◆ **Stated exercise**:
Scan the entries below and report only how many lines contain "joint".

◆ **Data rows**:
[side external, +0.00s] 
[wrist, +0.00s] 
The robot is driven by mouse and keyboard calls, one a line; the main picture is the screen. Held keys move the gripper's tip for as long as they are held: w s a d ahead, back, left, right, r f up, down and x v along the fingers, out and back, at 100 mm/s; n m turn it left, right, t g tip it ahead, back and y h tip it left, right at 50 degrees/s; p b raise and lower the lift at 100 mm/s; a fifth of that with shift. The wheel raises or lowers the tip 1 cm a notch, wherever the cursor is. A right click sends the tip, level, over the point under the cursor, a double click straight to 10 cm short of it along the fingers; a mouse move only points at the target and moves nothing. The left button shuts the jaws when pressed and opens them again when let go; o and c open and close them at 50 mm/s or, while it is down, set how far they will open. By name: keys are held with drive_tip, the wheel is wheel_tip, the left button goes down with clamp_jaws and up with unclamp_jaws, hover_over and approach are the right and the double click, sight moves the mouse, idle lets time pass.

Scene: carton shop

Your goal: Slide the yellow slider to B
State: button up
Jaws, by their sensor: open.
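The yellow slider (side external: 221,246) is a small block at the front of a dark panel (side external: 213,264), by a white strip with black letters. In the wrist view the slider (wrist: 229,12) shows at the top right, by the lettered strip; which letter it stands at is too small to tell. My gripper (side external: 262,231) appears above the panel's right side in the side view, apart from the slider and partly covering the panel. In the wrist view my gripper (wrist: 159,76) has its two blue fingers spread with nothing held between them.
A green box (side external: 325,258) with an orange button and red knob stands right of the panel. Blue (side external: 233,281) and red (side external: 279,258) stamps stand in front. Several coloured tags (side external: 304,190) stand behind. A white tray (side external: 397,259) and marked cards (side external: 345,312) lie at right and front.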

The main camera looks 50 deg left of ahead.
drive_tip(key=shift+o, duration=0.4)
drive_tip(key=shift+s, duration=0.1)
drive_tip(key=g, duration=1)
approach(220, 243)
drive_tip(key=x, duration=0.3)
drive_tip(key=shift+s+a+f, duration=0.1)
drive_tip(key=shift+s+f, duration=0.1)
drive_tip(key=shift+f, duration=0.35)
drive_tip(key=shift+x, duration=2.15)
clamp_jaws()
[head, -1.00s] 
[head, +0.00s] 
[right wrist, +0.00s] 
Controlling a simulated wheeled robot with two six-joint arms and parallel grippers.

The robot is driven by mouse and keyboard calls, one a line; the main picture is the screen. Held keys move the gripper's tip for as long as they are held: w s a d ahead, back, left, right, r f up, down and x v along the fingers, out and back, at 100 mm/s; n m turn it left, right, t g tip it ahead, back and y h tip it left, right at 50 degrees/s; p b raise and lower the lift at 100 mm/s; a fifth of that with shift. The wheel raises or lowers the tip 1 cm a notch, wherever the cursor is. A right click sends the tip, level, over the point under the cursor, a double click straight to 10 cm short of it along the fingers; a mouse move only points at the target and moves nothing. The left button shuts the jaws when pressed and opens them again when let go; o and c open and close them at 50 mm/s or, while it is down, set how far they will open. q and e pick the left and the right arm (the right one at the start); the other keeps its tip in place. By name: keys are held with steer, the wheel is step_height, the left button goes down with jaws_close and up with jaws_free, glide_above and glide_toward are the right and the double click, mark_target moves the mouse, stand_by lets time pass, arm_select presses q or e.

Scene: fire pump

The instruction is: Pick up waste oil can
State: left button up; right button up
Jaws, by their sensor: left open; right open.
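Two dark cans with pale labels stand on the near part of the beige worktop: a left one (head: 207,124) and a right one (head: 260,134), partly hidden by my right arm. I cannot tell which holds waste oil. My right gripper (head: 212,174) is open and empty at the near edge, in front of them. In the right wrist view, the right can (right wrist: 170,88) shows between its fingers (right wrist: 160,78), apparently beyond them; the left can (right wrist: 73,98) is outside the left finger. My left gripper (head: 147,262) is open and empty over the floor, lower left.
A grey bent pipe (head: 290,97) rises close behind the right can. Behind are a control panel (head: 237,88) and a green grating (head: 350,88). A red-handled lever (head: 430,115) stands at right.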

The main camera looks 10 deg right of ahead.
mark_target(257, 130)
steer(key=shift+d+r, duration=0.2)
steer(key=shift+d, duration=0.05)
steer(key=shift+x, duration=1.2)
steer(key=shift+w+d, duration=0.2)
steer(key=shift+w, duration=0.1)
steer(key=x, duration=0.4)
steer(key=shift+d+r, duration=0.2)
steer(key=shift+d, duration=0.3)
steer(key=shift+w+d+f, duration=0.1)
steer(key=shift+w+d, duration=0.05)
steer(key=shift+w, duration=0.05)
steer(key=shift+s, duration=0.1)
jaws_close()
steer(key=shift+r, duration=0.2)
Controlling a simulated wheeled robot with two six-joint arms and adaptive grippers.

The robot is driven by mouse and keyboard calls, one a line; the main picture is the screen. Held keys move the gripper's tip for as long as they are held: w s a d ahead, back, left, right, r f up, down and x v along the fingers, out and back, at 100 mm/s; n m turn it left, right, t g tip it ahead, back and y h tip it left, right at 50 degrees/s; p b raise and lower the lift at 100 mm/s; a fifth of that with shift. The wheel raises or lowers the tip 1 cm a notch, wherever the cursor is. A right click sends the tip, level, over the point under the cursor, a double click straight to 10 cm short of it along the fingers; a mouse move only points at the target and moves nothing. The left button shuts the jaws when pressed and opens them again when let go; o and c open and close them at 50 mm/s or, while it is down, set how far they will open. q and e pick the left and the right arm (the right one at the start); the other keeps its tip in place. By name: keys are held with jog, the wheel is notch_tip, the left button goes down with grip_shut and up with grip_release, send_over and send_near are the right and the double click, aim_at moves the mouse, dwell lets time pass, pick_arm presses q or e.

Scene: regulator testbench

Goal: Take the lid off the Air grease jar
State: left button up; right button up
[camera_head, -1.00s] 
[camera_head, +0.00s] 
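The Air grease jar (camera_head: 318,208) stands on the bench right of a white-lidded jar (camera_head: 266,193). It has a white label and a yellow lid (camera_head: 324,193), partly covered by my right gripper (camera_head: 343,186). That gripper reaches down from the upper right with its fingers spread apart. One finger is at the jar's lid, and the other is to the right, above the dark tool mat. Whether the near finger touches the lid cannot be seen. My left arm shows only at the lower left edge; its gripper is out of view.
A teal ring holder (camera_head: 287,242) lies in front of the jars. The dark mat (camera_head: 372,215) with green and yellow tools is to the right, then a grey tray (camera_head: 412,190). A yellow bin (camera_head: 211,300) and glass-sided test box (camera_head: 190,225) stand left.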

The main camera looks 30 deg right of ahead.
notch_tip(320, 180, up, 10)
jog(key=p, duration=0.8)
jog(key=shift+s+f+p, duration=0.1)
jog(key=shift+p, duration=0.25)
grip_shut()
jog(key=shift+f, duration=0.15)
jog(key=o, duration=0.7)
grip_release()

◆ **Response**:
2